_Requirements_:
Retype each line of the material exactly, please, skipping any picture in it.

_Material provided_:
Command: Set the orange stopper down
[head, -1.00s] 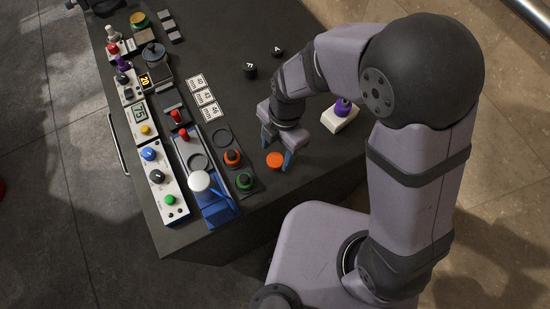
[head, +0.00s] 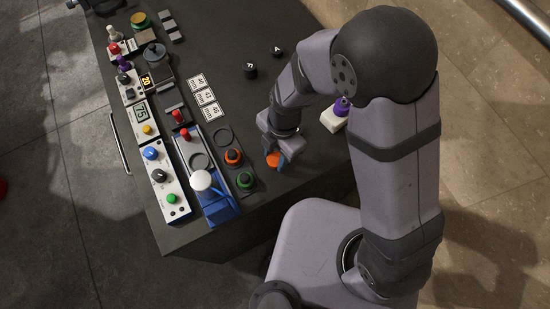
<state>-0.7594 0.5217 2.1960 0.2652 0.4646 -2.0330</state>
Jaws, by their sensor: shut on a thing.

_Correct response_:
Command: Set the orange stopper down
[head, -1.00s] 
[head, +0.00s] 
<state>-0.7594 0.5217 2.1960 0.2652 0.4646 -2.0330</state>
Jaws, by their sensor: shut on a thing.

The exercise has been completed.